In fact, it had been one of the traditions of Scholasticism from the twelfth century onward to employ the so-called
sic et nonmethod, advocated especially by Abelard; its principle was that in dealing with a given subject all the opinions
that had ever been pronounced about it and all the arguments that could be advanced for or against a certain view
were enumerated and discussed as fully as possible...This method, of course, presented great advantages; it bespoke
a striving after objectivity and it helped to prevent an idea, once it had been pronounced, from falling into oblivion
again. It is, however, obvious that if the method were applied too thoroughly, the disadvantages would be bound to
preponderate. (Dijksterhuis 1986, p. 167)


This method, moreover, makes some of the most interesting medieval work on mathematics
appear peculiar in a unique way.
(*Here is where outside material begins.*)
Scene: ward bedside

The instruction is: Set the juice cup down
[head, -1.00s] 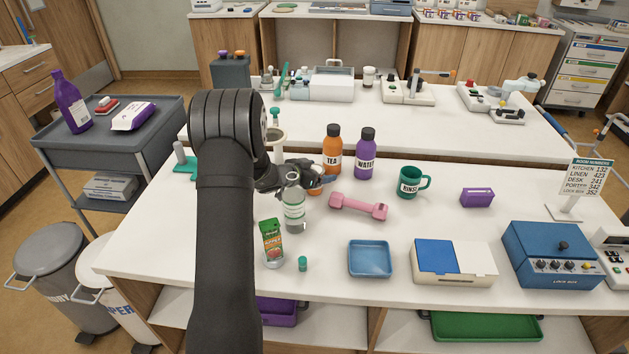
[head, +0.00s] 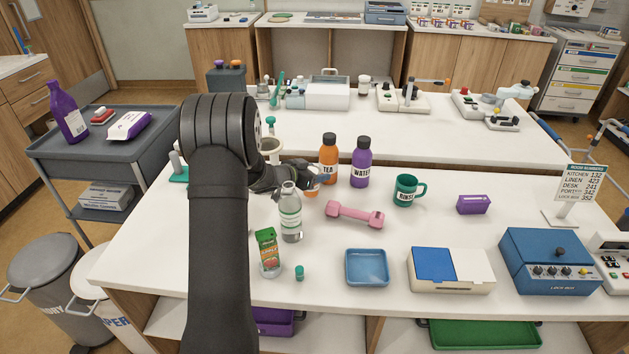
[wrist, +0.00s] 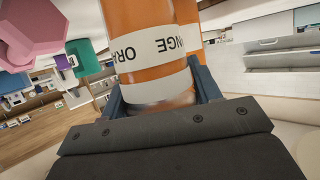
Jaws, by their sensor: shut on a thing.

The idea that a scientific question might be decided in this way by
logical arguments ultimately derives from Aristotle. Its great virtue is that it encourages us to think
of counter-arguments to the hypotheses to which we are committed, although the way of deciding
between alternatives tended in the Middle Ages to depend on logic rather than what would now
be called scientific method. And in mathematics, where we normally accept that there is exactly
one right answer, it may seem quite contrary to the spirit of the subject. (What arguments could one
produce against a method for solving quadratic equations? The question is worth thinking about.)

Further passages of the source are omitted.